An Irishman's Diary

It was very sad to read in last Saturday's Irish Times Magazine about the death of romantic Leitrim

It was very sad to read in last Saturday's Irish Times Magazine about the death of romantic Leitrim. I would have gone to the funeral if I'd known. Unfortunately the first I heard of it was the playwright Michael Harding's poignant farewell to a place that he and other artists had "created, or invented, or imagined" in the early 1990s, writes Frank McNally.

They were a "scruffy concoction of creative types", he wrote, including hippies, retired academics, and "refugees from the civil service". But their short-lived bohemian idyll had been destroyed by property investors - attracted in part, ironically, by the image the artists helped to create.
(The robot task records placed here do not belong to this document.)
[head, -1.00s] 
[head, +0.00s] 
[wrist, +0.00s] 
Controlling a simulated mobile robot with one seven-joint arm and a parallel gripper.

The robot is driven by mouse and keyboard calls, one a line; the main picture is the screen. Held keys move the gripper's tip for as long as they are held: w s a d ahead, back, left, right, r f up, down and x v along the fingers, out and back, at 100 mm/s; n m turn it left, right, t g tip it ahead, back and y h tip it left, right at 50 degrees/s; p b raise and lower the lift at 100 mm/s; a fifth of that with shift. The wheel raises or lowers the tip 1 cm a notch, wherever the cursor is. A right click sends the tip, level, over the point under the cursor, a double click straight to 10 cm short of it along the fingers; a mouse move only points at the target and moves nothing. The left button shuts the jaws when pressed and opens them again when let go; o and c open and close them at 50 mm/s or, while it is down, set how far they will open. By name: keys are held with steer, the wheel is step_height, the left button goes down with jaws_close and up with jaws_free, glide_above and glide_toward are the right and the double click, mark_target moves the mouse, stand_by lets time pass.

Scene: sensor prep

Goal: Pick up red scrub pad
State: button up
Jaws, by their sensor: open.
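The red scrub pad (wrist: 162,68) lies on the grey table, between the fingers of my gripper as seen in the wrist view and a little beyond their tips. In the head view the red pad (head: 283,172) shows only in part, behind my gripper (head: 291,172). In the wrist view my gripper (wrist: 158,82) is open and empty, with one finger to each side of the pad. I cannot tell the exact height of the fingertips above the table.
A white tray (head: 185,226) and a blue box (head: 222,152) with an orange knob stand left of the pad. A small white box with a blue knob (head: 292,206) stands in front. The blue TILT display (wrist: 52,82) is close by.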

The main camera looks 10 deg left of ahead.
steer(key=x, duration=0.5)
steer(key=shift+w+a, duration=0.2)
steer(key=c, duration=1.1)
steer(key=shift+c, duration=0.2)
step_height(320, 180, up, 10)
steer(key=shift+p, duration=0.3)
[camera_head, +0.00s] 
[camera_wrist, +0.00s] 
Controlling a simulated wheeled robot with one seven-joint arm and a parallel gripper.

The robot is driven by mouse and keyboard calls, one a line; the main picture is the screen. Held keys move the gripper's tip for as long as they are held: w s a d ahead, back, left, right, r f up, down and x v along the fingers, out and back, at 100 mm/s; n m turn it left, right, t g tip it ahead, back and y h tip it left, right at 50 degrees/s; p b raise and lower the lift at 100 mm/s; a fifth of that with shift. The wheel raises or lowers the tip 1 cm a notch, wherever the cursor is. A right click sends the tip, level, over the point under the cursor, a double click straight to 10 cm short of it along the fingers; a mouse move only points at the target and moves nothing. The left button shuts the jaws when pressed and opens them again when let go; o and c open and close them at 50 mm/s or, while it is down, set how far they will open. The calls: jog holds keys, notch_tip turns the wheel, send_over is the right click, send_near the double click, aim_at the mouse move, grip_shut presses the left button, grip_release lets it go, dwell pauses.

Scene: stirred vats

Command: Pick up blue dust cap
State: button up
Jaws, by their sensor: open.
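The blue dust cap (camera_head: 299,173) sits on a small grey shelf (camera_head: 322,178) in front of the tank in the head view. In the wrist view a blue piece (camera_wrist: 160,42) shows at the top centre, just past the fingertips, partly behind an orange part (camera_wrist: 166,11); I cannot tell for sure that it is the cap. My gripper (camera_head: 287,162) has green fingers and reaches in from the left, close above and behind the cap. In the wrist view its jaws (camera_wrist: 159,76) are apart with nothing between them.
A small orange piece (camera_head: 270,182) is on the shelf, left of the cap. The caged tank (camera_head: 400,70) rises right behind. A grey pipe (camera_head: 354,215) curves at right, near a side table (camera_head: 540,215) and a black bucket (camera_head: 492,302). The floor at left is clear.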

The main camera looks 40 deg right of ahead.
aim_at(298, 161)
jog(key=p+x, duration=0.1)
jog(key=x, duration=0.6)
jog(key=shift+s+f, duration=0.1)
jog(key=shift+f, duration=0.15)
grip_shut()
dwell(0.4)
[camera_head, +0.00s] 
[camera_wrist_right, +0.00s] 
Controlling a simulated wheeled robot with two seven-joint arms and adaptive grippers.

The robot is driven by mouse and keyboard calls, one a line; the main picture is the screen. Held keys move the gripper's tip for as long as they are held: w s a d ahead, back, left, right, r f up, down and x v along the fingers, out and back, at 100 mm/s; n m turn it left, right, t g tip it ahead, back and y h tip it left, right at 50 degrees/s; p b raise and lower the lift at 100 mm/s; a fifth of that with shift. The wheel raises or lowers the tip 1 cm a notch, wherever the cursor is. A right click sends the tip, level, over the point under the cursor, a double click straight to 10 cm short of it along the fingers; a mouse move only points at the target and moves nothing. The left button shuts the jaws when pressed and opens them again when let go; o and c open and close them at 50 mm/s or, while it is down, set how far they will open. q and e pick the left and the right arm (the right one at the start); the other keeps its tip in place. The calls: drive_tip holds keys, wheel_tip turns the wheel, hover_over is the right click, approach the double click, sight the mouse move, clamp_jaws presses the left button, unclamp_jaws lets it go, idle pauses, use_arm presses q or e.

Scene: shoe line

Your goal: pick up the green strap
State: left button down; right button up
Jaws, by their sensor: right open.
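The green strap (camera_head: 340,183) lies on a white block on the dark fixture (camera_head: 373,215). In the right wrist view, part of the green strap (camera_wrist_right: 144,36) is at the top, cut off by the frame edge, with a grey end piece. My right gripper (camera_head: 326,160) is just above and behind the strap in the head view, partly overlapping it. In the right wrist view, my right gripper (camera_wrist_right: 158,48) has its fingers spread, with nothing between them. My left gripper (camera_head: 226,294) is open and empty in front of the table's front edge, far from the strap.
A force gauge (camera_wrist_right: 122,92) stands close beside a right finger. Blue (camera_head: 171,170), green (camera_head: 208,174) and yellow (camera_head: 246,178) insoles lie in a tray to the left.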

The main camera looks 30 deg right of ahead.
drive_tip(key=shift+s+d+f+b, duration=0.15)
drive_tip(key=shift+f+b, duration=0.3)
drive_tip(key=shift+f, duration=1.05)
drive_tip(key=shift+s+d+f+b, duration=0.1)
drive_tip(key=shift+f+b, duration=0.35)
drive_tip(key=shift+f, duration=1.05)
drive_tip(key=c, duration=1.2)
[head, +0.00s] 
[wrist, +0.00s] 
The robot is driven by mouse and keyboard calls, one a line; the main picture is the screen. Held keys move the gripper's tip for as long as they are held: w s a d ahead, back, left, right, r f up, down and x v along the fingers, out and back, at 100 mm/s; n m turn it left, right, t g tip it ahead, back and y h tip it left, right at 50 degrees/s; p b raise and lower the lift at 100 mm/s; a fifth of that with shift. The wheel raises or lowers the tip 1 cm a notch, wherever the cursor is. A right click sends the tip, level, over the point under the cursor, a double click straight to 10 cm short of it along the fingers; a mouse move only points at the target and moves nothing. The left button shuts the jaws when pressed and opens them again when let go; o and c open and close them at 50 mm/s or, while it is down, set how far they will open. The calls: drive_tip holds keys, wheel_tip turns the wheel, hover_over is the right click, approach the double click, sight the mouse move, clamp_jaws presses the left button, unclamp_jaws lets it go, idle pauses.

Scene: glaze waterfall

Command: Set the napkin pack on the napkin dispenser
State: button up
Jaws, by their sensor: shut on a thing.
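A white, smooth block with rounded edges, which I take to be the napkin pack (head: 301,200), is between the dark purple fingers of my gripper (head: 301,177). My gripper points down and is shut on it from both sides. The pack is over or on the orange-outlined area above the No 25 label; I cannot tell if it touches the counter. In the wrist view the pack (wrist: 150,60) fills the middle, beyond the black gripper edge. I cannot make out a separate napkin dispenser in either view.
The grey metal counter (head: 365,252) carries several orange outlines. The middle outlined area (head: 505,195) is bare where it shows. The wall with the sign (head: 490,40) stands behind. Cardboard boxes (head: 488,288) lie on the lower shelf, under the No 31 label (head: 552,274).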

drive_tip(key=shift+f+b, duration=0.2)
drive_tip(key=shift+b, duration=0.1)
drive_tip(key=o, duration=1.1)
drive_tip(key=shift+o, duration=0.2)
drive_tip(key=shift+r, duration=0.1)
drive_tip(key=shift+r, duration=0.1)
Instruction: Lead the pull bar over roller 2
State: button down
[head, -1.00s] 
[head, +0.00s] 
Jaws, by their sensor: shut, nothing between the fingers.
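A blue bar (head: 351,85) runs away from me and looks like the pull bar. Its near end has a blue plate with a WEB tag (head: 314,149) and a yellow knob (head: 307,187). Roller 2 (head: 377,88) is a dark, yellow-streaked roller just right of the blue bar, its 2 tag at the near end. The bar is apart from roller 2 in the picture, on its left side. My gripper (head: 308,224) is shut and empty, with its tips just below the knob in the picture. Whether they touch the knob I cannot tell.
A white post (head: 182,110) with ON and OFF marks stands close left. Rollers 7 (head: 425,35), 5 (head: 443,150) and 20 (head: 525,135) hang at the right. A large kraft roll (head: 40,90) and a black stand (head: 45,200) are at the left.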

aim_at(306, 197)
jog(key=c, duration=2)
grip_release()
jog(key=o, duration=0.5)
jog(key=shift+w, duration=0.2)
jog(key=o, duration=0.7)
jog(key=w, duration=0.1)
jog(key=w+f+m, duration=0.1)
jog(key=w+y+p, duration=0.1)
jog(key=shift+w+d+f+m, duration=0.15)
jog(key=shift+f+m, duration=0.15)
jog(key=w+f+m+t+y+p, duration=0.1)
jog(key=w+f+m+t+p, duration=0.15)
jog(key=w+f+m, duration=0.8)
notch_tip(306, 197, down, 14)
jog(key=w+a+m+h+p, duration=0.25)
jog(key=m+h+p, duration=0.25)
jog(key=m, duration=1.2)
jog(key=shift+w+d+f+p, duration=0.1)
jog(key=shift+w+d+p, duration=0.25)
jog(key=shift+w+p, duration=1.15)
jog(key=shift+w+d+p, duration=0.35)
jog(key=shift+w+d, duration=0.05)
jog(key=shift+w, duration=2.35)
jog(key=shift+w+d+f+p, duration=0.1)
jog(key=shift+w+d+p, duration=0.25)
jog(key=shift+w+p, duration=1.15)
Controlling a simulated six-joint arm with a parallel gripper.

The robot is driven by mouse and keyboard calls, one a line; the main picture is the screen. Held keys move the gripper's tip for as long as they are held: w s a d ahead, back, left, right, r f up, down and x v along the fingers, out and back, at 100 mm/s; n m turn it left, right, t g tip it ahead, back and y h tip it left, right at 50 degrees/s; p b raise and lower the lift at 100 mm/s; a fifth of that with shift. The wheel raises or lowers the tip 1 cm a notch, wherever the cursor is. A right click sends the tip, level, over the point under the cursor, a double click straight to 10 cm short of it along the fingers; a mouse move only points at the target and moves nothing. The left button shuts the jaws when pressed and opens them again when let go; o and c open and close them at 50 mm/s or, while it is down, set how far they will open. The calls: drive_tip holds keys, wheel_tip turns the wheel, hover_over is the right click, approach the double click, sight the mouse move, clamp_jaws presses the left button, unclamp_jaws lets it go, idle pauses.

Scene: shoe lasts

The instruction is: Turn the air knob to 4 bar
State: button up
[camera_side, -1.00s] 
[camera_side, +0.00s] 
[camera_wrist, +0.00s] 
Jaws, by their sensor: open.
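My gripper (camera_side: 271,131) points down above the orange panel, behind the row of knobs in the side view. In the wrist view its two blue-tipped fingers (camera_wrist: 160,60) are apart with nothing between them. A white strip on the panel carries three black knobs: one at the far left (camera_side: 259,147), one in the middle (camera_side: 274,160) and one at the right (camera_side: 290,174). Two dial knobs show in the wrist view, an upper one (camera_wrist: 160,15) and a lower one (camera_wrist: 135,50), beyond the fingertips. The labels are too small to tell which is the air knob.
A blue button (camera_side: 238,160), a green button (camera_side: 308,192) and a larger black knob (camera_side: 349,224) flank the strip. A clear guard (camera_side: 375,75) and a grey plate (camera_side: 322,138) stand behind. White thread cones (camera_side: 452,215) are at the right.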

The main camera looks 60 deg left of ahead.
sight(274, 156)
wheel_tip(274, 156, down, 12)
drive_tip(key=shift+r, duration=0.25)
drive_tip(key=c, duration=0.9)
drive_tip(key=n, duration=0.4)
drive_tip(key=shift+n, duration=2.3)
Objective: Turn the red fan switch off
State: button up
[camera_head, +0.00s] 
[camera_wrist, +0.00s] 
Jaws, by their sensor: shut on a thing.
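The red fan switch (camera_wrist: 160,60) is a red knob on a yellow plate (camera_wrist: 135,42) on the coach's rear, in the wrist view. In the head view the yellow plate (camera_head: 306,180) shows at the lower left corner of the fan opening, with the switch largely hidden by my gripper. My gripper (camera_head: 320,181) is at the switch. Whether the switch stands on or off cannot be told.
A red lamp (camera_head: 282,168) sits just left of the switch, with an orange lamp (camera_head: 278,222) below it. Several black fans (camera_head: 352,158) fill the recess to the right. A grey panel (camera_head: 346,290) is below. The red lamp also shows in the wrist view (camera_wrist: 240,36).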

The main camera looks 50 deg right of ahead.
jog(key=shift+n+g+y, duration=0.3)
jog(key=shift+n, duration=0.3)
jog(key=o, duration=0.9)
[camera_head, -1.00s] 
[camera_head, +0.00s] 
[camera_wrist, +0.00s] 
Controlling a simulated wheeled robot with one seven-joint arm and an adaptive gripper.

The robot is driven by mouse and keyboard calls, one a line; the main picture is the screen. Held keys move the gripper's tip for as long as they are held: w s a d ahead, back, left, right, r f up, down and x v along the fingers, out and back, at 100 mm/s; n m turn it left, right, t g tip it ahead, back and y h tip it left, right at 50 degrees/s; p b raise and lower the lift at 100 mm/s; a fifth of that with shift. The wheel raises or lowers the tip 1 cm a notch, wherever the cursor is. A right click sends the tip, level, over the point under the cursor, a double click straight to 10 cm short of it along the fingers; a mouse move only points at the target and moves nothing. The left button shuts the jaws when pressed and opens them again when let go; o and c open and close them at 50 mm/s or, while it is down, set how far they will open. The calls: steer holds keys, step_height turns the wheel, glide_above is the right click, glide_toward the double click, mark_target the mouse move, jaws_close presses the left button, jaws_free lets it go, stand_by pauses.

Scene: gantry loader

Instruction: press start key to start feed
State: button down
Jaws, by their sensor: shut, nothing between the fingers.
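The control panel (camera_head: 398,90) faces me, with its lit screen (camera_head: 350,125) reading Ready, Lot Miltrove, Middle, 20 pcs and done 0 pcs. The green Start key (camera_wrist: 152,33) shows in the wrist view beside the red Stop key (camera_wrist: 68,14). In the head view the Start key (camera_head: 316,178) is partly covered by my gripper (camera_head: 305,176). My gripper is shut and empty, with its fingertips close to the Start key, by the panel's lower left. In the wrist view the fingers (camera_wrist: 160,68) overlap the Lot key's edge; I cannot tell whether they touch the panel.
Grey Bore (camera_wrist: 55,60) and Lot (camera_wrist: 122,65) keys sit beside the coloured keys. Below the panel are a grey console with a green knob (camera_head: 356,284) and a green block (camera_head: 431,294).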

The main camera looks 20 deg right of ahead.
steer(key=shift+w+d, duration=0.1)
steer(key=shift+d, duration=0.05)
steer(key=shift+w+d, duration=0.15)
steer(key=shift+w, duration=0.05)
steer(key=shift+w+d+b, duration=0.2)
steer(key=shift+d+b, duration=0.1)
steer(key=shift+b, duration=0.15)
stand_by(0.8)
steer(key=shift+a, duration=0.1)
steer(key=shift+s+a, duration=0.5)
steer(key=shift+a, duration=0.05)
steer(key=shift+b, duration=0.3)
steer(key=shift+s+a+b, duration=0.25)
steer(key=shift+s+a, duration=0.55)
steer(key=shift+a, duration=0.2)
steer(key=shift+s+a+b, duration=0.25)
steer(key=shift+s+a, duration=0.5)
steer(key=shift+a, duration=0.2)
Holiday homes were now springing up "like mushrooms". Carrick-on-Shannon was being transformed "into a garish Kinsale of the north". In short, Mr Harding concluded, he was moving to Mullingar.

I'll leave it to the people of Leitrim - like that letter writer over there - to comment on the plight of rural communities which find themselves suddenly reinvented by artists (often without planning permission). But the reported demise of Leitrim reminds me of a small incident that happened in Leinster House a couple of years back, which I'll share with you.

It was at a time of national soul-searching about ribbon development and, looking for a particular Dáil debate on the subject, I carried out a word search on the Oireachtas website. I can't remember the words used - probably "bungalow" and "destruction of rural Ireland". Whatever they were, the archive selected a debate in the Seanad rather than the Dáil. But since the content was exactly what I wanted, I read on.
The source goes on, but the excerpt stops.